Scénario 3 – Des élections anticipées et un nouveau gouvernement dirigé par la Ligue
C'est le scénario qui présente le plus grand nombre d’inconnues. De nouvelles élections pourraient avoir lieu au plus tôt en octobre, soit, à peu de chose près, à la date limite fixée par la Commission européenne pour la soumission du budget italien. Le risque, c’est qu’un « budget temporaire » n’entre alors en vigueur, obligeant le gouvernement à ne dépenser que des montants limités chaque mois. Cela bloquerait les investissements à long terme et nuirait encore davantage à la croissance économique. À plus long terme, un gouvernement dirigé par la Ligue (avec le soutien probable du parti Forza Italia, de Silvio Berlusconi, ou de celui des Frères d’Italie, aux origines néo-fascistes) susciterait de nombreuses inquiétudes. Malgré la montée récente des partis populistes en Europe, M. Salvini serait le premier leader d'extrême droite à accéder au pouvoir dans l'une de ses principales économies.
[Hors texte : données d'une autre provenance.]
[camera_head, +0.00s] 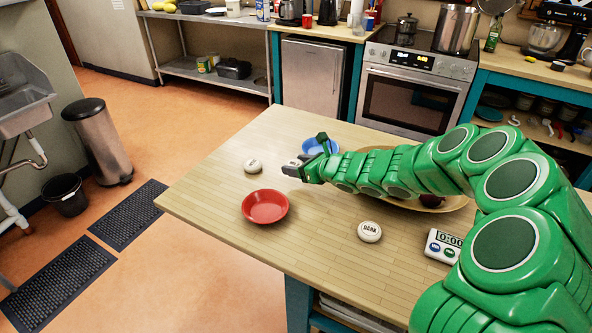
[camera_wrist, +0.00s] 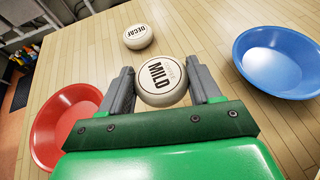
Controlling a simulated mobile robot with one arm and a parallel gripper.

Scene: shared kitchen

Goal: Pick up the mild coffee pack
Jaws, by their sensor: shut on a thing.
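The mild coffee pack (camera_wrist: 163,80) is a round white puck with MILD printed in dark letters on top. It sits between the two grey fingers of my gripper (camera_wrist: 160,68), which is shut on it. In the head view, my gripper (camera_head: 294,170) is over the wooden table, and only a small white part of the pack (camera_head: 293,162) shows beside the fingers. I cannot tell whether the pack touches the table.
A DECAF pack (camera_wrist: 138,36) lies just beyond, also visible in the head view (camera_head: 253,166). A DARK pack (camera_head: 369,231) lies nearer the table's front. A red bowl (camera_head: 265,206) and a blue bowl (camera_wrist: 280,60) flank my gripper. A timer (camera_head: 443,245) stands at right.

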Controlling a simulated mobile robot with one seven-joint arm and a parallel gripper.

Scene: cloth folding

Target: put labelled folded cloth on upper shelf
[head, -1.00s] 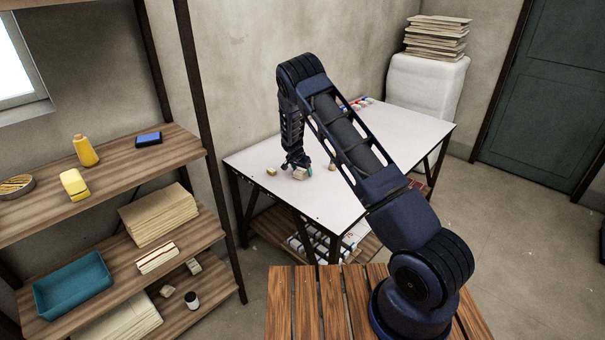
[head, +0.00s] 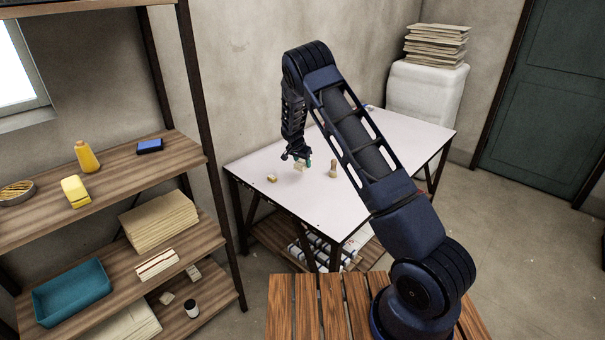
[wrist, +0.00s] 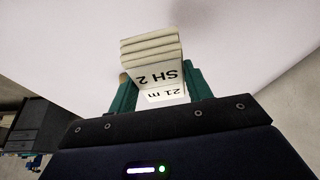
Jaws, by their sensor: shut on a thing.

Les libéraux sont scandalisés par sa politique d'immigration, notamment par son interdiction faite aux navires secourant des migrants perdus en mer de faire débarquer ces derniers en Italie. De quel genre de Premier ministre l’Italie pourrait-elle donc hériter?
Scénario 4 – Des élections anticipées et un gouvernement orienté à gauche
Dans un tel scénario, on pourrait supposer qu’une coalition formée du Parti démocrate et du Mouvement 5 étoiles prenne la tête du pays, par exemple si la Ligue ne parvenait pas à former une majorité opérationnelle. Tout comme dans le scénario 2, cette issue pourrait s'avérer plutôt favorable pour les marchés.
Dans tous les cas, peu de dirigeants politiques italiens, quelle que soit leur tendance, ont un plan convaincant de soutien à la croissance. Tant que M. Salvini se situera au centre du pouvoir ou à proximité de celui-ci, les relations avec l'UE continueront probablement d’être tendues. Et même si les baisses de taux et les achats d’actifs attendus de la part de la BCE devraient apporter un soutien aux marchés à partir de septembre, les problèmes à long terme demeurent quant à eux inchangés. Par là même, le risque d'une crise obligataire accidentelle ne peut toujours pas être totalement exclu.